BEGIN

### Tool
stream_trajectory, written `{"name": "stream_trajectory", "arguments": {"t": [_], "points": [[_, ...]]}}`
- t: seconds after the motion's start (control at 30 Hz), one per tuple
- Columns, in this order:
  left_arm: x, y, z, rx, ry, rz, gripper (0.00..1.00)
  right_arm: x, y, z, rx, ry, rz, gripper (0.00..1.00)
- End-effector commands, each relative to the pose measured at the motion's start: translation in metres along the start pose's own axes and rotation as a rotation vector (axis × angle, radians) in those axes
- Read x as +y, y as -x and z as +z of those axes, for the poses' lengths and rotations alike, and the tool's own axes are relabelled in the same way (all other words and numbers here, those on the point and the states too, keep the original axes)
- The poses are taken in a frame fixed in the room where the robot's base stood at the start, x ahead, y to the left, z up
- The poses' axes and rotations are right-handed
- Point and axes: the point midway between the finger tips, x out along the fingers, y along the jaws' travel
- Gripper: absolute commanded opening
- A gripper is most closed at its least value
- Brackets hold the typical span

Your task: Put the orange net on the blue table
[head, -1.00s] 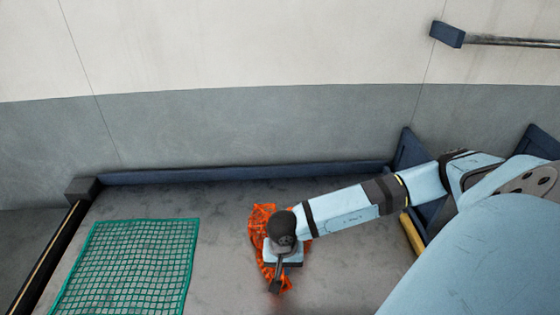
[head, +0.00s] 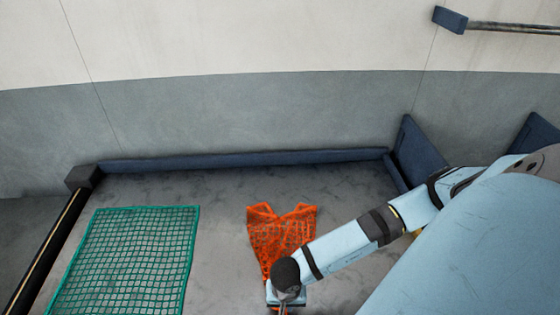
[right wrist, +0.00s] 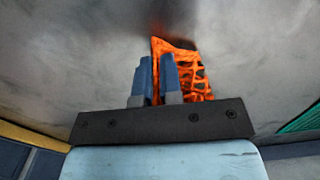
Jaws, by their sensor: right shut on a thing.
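The orange net (head: 279,233) is a bunched, crumpled piece on the grey tabletop in the head view, narrowing toward my right gripper (head: 281,306). In the right wrist view the net (right wrist: 196,78) shows behind and beside the two blue fingers of my right gripper (right wrist: 158,62), which are close together and shut on it. In the head view the fingertips are mostly hidden below the wrist, near the lower picture edge. I cannot tell whether the net is partly lifted. My left gripper is not in view. No blue tabletop shows.
A green net (head: 130,262) lies flat on the left of the grey surface (head: 218,260). A dark blue ledge (head: 245,159) runs along the back by the wall. Dark blue panels (head: 425,155) stand at the right. The grey surface between the nets is bare.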

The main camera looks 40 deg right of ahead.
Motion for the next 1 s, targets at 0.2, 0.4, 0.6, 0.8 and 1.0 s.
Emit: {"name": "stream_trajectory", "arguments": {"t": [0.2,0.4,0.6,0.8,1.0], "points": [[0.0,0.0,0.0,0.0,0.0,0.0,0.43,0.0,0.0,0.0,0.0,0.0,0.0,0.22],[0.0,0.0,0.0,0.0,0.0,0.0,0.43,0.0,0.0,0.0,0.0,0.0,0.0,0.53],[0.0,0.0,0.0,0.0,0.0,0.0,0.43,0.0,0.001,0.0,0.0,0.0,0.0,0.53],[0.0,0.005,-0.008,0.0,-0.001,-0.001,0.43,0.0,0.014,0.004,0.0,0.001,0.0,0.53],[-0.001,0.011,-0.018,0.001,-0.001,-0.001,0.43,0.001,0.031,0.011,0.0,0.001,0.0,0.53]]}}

END

## [Prompt]
Collect the lines that hold "ahead".

## [Result for this exercise]
- The poses are taken in a frame fixed in the room where the robot's base stood at the start, x ahead, y to the left, z up
The main camera looks 40 deg right of ahead.

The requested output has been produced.